> [The task]: It is required that the lines from the top of the listing through the line with "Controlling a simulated" be reproduced exactly, excluding pictures.

> [Supplied material]:
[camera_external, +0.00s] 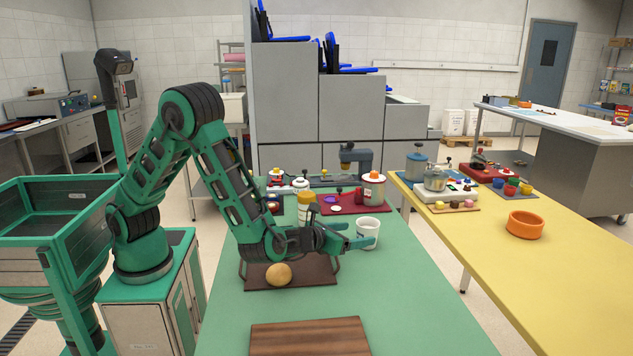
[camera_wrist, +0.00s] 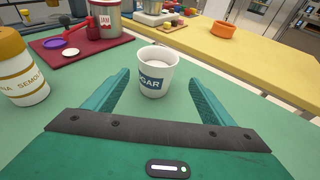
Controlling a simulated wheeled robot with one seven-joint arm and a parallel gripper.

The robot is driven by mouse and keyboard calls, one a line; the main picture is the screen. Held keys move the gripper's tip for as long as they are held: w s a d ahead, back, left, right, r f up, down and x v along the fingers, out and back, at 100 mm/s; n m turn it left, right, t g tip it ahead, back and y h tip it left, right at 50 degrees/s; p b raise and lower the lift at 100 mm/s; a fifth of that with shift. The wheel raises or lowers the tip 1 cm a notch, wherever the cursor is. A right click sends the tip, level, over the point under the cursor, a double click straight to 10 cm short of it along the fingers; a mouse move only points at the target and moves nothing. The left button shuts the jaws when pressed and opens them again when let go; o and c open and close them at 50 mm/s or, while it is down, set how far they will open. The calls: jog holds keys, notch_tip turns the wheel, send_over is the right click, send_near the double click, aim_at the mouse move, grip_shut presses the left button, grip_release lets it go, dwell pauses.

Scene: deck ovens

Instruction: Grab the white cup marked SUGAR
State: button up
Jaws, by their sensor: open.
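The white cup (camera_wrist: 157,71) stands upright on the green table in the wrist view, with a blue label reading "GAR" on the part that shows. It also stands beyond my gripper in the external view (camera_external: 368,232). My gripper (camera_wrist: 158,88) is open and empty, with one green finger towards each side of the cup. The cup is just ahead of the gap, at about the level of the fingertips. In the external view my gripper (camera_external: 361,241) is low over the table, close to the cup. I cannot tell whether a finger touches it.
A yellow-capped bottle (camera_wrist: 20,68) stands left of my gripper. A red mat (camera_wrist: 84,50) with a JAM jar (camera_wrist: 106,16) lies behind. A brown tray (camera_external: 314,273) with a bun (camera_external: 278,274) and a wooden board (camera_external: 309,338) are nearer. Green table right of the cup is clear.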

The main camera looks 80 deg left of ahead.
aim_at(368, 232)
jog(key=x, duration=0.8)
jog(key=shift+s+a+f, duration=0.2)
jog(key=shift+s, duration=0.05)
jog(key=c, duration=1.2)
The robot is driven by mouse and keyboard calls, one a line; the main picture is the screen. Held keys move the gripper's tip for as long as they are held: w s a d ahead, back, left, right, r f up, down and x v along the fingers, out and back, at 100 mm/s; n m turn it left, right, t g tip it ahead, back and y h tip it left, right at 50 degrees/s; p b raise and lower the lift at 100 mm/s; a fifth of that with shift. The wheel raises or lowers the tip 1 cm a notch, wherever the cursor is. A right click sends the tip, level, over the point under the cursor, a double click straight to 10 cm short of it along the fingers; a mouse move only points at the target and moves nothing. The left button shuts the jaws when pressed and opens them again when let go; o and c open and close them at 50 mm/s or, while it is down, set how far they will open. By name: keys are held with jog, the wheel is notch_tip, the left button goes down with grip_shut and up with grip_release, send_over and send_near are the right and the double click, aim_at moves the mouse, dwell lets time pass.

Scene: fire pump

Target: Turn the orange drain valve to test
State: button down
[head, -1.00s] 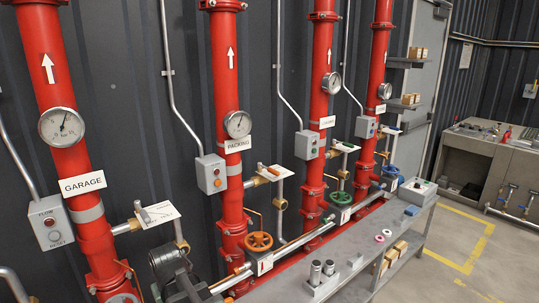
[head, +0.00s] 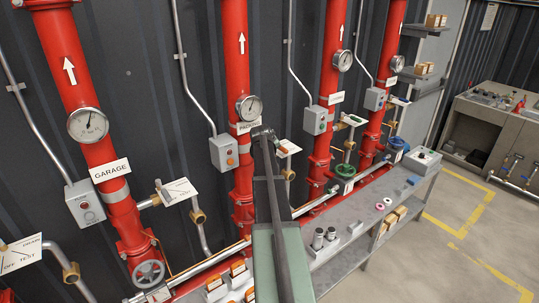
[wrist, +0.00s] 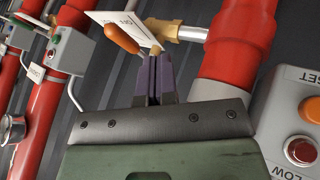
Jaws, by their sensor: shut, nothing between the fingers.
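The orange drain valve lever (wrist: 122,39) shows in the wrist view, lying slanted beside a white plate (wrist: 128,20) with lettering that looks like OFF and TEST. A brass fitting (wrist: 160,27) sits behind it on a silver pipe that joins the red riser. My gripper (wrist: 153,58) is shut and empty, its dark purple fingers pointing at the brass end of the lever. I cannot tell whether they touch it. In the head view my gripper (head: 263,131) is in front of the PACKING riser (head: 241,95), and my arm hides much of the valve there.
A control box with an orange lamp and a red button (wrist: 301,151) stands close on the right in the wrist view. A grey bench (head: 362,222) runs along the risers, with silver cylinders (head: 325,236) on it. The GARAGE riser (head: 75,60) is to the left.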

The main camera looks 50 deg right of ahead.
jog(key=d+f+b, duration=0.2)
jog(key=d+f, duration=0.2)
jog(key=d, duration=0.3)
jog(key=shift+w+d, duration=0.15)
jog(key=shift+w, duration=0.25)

> [Expected answer]:
[camera_external, +0.00s] 
[camera_wrist, +0.00s] 
Controlling a simulated wheeled robot with one seven-joint arm and a parallel gripper.

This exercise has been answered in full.